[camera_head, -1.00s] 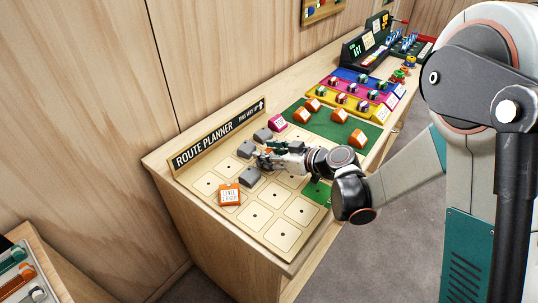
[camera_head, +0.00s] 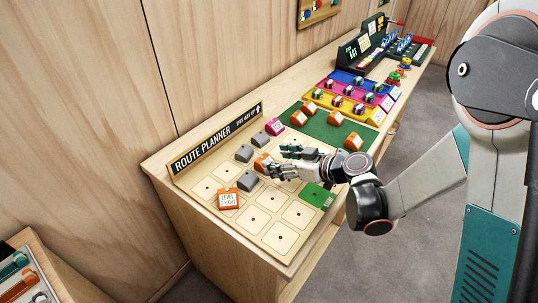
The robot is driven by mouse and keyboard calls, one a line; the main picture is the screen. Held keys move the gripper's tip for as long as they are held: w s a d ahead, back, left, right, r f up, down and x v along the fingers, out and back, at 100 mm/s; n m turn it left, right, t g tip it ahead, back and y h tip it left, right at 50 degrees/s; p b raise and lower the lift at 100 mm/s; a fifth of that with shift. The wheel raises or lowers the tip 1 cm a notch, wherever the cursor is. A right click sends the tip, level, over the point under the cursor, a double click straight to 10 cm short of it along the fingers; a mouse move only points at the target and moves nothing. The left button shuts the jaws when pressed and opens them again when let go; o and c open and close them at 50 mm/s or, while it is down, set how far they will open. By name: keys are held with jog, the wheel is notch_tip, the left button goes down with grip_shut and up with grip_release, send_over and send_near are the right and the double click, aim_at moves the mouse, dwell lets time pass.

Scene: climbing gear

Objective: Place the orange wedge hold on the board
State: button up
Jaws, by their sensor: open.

• [EXERCISE OBJECTIVE]
Reproduce the material word for word. Any pictures should be left out of the copy.

• [RESULT FOR THIS TASK]
[camera_head, -1.00s] 
[camera_head, +0.00s] 
The robot is driven by mouse and keyboard calls, one a line; the main picture is the screen. Held keys move the gripper's tip for as long as they are held: w s a d ahead, back, left, right, r f up, down and x v along the fingers, out and back, at 100 mm/s; n m turn it left, right, t g tip it ahead, back and y h tip it left, right at 50 degrees/s; p b raise and lower the lift at 100 mm/s; a fifth of that with shift. The wheel raises or lowers the tip 1 cm a notch, wherever the cursor is. A right click sends the tip, level, over the point under the cursor, a double click straight to 10 cm short of it along the fingers; a mouse move only points at the target and moves nothing. The left button shuts the jaws when pressed and opens them again when let go; o and c open and close them at 50 mm/s or, while it is down, set how far they will open. By name: keys are held with jog, the wheel is notch_tip, the left button goes down with grip_shut and up with grip_release, send_over and send_near are the right and the double click, aim_at moves the mouse, dwell lets time pass.

Scene: climbing gear

Objective: Place the orange wedge hold on the board
State: button up
Jaws, by their sensor: open.

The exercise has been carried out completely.